VYTERIS,INC. 2010 OUTSIDE DIRECTOR CASHCOMPENSATION AND STOCK INCENTIVE PLAN

EX-10.158 6 v184858_ex10-158.htm
VYTERIS, INC.

2010 OUTSIDE DIRECTOR CASH COMPENSATION AND STOCK INCENTIVE PLAN


1. Purpose of the Plan. The purpose of this plan ("Plan"), to be known as the "2010 Outside Director Cash Compensation and Stock Incentive Plan", is to attract qualified personnel to accept positions of responsibility as outside directors with Vyteris, Inc., a Nevada corporation, and its successors (collectively, the "Company"), and to provide incentives for qualified persons to remain on the Board of Directors of the Company as outside (non-management) directors. Following the effective date of this Plan, the Company shall not grant any awards of cash, stock, or options pursuant to the Company’s 2010 Outside Director Stock Incentive Plan.

2. Definitions.

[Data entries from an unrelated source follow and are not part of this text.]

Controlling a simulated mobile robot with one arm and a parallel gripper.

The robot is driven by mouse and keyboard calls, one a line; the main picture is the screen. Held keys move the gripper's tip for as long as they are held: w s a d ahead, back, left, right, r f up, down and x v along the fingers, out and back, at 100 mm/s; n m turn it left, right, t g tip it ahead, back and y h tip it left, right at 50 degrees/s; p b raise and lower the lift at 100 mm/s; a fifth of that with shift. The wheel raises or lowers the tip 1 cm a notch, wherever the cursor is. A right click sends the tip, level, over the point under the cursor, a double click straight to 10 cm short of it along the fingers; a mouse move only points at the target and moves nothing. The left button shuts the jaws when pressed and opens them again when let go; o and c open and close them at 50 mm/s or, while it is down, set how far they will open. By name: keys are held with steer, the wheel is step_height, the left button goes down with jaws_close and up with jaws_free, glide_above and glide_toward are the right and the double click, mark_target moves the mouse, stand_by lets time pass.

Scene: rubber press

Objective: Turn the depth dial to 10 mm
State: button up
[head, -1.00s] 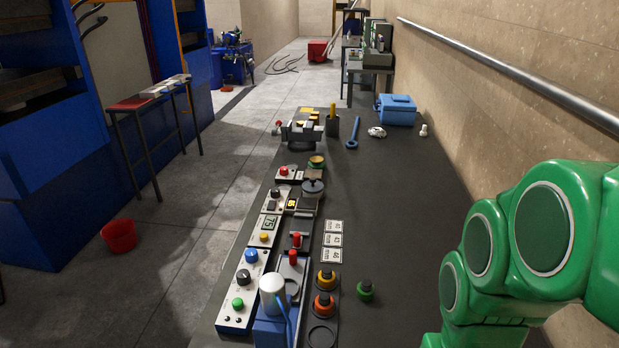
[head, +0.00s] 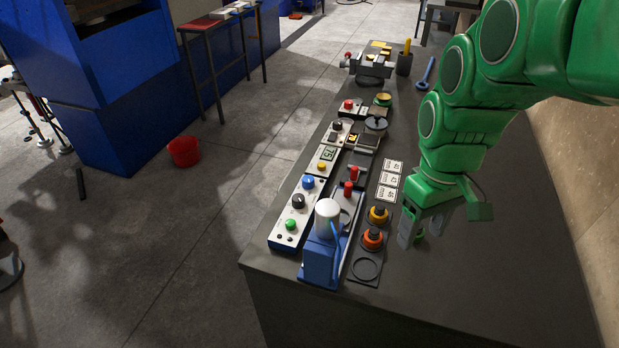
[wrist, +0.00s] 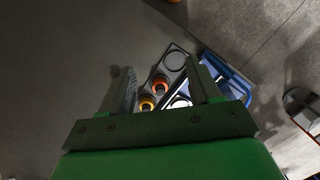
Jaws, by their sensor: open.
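Several controls stand in a row on the dark bench; I cannot read which is the depth dial. A black knob (head: 298,202) sits between a blue button (head: 308,182) and a green button (head: 291,224) on the nearest white panel. Another black knob (head: 337,126) is farther back, near a lit orange display (head: 352,138). The wrist view shows both fingers of my gripper (wrist: 163,76) apart.
A yellow-collared knob (head: 377,214) and an orange-collared knob (head: 372,239) stand beside an empty ring (head: 366,267). The blue press (head: 320,262) with its white cylinder (head: 327,210) is at the front edge. White cards (head: 389,181) lie behind. The bench's front right is clear.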

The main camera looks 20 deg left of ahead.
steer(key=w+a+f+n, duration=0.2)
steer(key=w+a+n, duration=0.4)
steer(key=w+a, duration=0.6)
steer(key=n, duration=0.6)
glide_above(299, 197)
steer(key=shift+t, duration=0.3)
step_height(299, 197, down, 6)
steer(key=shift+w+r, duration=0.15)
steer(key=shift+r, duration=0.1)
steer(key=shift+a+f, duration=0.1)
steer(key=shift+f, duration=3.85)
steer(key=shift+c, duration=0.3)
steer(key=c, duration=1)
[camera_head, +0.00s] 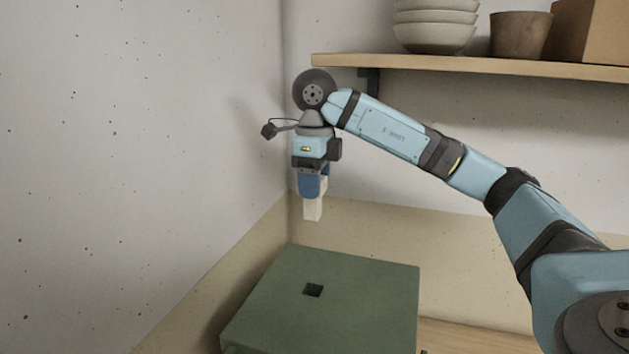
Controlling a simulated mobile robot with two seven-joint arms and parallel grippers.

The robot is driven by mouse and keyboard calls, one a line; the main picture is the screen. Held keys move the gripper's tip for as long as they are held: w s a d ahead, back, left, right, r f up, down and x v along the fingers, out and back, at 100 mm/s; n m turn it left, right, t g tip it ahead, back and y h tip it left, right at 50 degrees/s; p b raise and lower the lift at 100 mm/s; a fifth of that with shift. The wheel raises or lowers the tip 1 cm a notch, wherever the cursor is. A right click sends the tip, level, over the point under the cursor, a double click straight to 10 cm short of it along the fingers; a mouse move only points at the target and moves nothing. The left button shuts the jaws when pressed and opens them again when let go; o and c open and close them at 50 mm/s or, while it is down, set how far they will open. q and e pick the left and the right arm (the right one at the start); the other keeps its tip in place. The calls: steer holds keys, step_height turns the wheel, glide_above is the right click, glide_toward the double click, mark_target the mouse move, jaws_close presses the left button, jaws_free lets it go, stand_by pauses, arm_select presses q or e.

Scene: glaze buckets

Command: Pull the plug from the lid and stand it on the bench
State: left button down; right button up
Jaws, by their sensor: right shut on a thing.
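My right gripper (312,186) points down and is shut on a pale, square-sided plug (313,210). It holds the plug upright in the air, clear above the green lid (355,280). The hole is empty and lies below the plug. The upper part of the plug is hidden by the blue fingers. A strip of wooden bench (470,338) shows to the right of the bucket. My left gripper is not in view.
A wooden shelf (480,68) runs along the back wall at the upper right. It carries stacked bowls (435,25), a brown pot (521,35) and a cardboard box (592,32). Walls meet in a corner close behind and left of my right gripper.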

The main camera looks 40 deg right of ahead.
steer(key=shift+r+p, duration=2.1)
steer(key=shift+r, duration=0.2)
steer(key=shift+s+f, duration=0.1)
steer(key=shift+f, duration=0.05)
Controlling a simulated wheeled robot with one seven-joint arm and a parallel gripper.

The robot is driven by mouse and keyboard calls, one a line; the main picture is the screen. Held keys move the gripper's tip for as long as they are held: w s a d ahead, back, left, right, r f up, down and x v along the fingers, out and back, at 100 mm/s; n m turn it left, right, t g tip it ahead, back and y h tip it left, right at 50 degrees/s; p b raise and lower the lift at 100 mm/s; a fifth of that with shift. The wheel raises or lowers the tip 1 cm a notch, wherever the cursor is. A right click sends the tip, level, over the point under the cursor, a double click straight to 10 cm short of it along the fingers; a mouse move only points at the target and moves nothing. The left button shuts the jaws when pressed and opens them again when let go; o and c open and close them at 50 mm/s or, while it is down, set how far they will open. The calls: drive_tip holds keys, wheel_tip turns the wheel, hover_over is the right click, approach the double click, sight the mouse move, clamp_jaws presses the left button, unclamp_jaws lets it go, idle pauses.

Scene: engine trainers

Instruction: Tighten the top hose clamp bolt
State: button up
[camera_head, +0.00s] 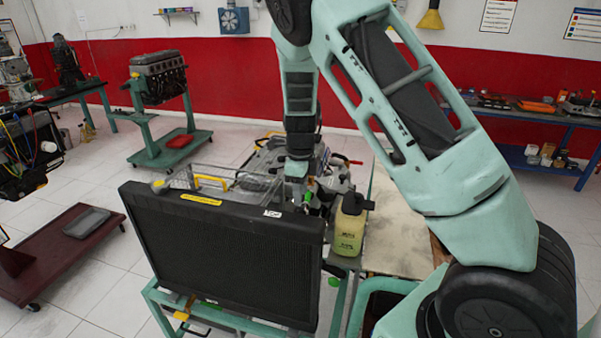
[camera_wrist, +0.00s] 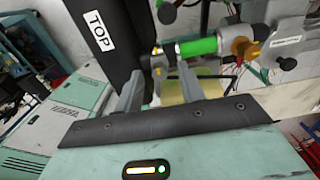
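The black radiator (camera_head: 222,250) stands upright at the front of the engine trainer. Its white TOP label (camera_wrist: 100,37) shows in the wrist view. A green hose section (camera_wrist: 197,47) runs right from beside the radiator. A grey hose clamp with a small yellowish part (camera_wrist: 157,62) sits at the hose's left end. My gripper (camera_wrist: 161,66) has its two fingers apart, with the clamp part showing between or just beyond the tips; I cannot tell whether they touch it. In the head view my gripper (camera_head: 297,172) points down behind the radiator's top edge, and the fingertips are hidden.
A yellow fluid bottle (camera_head: 349,226) stands just right of the radiator. A clear box with a yellow handle (camera_head: 212,182) is behind it at left. An orange fitting (camera_wrist: 243,48) and wiring crowd the hose's right side. A bare board (camera_head: 402,235) lies at right.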

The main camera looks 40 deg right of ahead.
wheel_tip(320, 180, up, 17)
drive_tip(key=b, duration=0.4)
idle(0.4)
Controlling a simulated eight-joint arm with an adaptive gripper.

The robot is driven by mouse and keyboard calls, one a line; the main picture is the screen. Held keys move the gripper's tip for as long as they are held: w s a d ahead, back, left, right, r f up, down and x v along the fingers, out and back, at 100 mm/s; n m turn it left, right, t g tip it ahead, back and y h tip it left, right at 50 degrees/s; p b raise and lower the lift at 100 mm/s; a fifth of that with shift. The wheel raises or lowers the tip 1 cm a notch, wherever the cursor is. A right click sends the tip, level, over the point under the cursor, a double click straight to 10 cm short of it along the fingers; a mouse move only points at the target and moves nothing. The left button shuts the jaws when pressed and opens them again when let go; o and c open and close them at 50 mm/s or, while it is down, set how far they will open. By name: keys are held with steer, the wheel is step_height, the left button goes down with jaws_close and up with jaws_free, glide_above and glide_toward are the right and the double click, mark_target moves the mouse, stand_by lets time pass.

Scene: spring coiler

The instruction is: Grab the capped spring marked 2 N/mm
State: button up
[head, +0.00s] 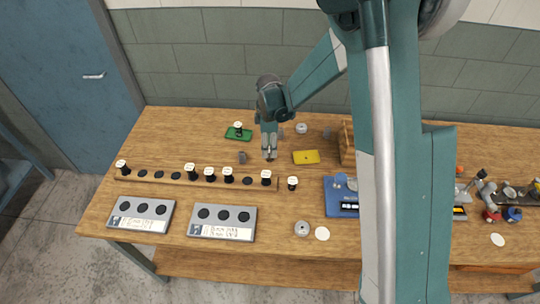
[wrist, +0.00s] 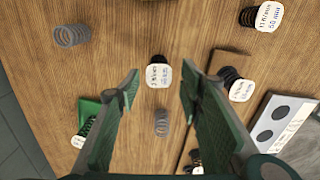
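My gripper (head: 269,156) hangs over the middle of the table. In the wrist view my gripper (wrist: 159,82) is open, with its two green fingers spread. A black capped spring (wrist: 158,72) with a white label shows in the gap between the fingertips, and I see nothing gripped. Its label seems to start with a 2, but the print is too small to read surely. In the head view I cannot make this spring out behind the gripper. Another capped spring (wrist: 268,17) reads about 11 N/mm, 50 mm. A capped spring (wrist: 240,88) stands at the rack's end.
A long wooden rack (head: 150,181) holds several capped springs. Two grey plates with black holes (head: 222,231) lie in front. A green tray (head: 234,138) bears a capped spring. A bare spring (wrist: 162,122) stands near the fingers. A yellow pad (head: 306,157) lies right of the gripper.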

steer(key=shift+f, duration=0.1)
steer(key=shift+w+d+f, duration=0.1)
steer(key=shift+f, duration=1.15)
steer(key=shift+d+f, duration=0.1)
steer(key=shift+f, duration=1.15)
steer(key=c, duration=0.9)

As used in the Plan, unless the context requires otherwise, the following terms shall have the following meanings:

"Administrator" shall mean the Compensation Committee of the Board, and if there is no designated Compensation Committee, then the Board.

“Annual Meeting” shall mean an annual meeting of the Company’s stockholders. “Annual Meeting Date” shall mean each date on which an Annual Meeting is held, commencing with the Annual Meeting conducted during 2010; provided, however, that if the Annual Meeting is not conducted by July 1 in any calendar year, the term “Annual Meeting Date” for such calendar year shall be July 1 of such calendar year.

"Board" shall mean the Board of Directors of the Company.

“Cash Award” shall mean a cash award made pursuant to Section 15 of the Plan.

"Common Stock" shall mean the Company's common stock, par value $0.015 per share, or if, pursuant to the adjustment provisions of Section 11 hereof, another security is substituted for such common stock, such other security.

"Existing Director" shall mean each member of the Board on the date of adoption of this Plan other than any member of the Board who is also an executive officer of the Company.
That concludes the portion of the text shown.